安保法制違憲訴訟控訴審 司法に正面からの憲法判断を求めて
昨年3月の名古屋地裁判決を「憲法判断をしない不当判決」と、控訴に踏み切った「安保法制違憲訴訟」控訴審が、9月25日、第2回口頭弁論を迎えました。5月29日に第1回口頭弁論が開かれましたが、担当裁判官の交代でこの日はこれまでの裁判を引き継ぐための「弁論更新」が行われています。
「弁論更新」は、弁護人が「控訴準備書面」(要旨)を読み上げる形で進められました。第1書面では、仙台高裁判決を引き合いに、「本訴訟における憲法判断の在り方」について述べています。いわく、仙台高裁判
決を「法益侵害の可能性を認めた点で評価すべき」としつつ、「安保法制は明らかに違憲でないから、違法ではない」と判決したことに、安保法制の大きな柱である「存立危機事態」を、「抽象的、あいまいな法概念」と指摘、「『存立危機事態』の認定が恣意に流れ、その概念は限りなく拡大する」と断罪するのです。

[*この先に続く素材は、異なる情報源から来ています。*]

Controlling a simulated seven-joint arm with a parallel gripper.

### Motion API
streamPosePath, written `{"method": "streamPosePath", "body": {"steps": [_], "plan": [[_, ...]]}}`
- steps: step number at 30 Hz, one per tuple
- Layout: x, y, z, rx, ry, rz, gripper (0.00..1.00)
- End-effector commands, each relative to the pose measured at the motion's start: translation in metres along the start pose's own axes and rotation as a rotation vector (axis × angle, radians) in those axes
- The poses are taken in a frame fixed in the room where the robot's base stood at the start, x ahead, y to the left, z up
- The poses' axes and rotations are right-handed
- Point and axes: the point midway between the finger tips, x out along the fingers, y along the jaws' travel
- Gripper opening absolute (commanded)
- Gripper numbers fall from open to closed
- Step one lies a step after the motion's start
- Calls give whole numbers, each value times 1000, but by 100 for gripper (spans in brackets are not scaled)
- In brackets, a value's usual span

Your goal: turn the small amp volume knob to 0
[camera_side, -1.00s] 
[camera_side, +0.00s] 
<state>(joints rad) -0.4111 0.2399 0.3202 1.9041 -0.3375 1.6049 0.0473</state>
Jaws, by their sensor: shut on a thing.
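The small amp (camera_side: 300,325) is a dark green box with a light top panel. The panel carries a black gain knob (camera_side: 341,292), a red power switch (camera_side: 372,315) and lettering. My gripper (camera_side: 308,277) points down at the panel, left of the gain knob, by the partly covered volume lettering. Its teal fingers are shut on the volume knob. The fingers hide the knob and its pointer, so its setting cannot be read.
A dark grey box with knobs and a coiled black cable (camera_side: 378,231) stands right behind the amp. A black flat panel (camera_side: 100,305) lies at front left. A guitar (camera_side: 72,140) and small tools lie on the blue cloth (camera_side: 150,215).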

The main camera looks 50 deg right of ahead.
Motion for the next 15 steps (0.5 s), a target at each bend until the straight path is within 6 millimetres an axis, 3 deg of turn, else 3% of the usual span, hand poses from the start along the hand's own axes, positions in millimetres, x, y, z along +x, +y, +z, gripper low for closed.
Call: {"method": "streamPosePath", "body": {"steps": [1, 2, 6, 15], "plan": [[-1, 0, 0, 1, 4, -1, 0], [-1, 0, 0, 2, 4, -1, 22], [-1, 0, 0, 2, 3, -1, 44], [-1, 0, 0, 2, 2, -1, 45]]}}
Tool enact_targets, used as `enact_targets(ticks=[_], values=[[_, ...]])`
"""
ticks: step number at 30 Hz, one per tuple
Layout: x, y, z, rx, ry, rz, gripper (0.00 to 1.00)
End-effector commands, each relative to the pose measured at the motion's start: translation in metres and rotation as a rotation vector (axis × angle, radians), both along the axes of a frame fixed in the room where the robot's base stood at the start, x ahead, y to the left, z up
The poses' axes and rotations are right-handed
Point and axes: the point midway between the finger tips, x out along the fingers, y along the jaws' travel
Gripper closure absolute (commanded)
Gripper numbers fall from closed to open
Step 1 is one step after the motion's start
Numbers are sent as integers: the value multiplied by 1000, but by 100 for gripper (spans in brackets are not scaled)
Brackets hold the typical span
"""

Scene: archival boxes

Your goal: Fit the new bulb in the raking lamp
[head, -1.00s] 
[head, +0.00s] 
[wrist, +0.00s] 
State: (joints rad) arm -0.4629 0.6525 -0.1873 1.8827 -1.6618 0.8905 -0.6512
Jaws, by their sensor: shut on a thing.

第2書面で歴史的事実とその背景から、現在の戦争の危険性を明らかにしています。「更新弁論に当たっての意見」では、憲法判断を避ける各地の判決に、「立法・司法の憲法違反を防止するための憲法保障を任務とする司法の役割を放棄したもの」と厳しく批判し、裁判所に対して「正面から憲法判断に踏み込むことを求めていきたい」と結びました。この日の法廷は、「国は、平和国家として進むという、私たち主権者との憲法上の約束を果たしてほしい」と述べた、森みゆきさんの「控訴人意見陳述」で幕を閉じています。
第3回口頭弁論は来年1月21日
「『総論』戦から『各論』戦へ反転攻勢、訴訟を中心に反対運動をいま一度大きく盛り上げていく」――報告集会では中谷雄二弁護士が、今後の訴訟のたたかい方の展望と反対運動との結合を訴えました。次回、第3回口頭弁論は、来年1月21日(火)11時から名古屋高裁で開かれます。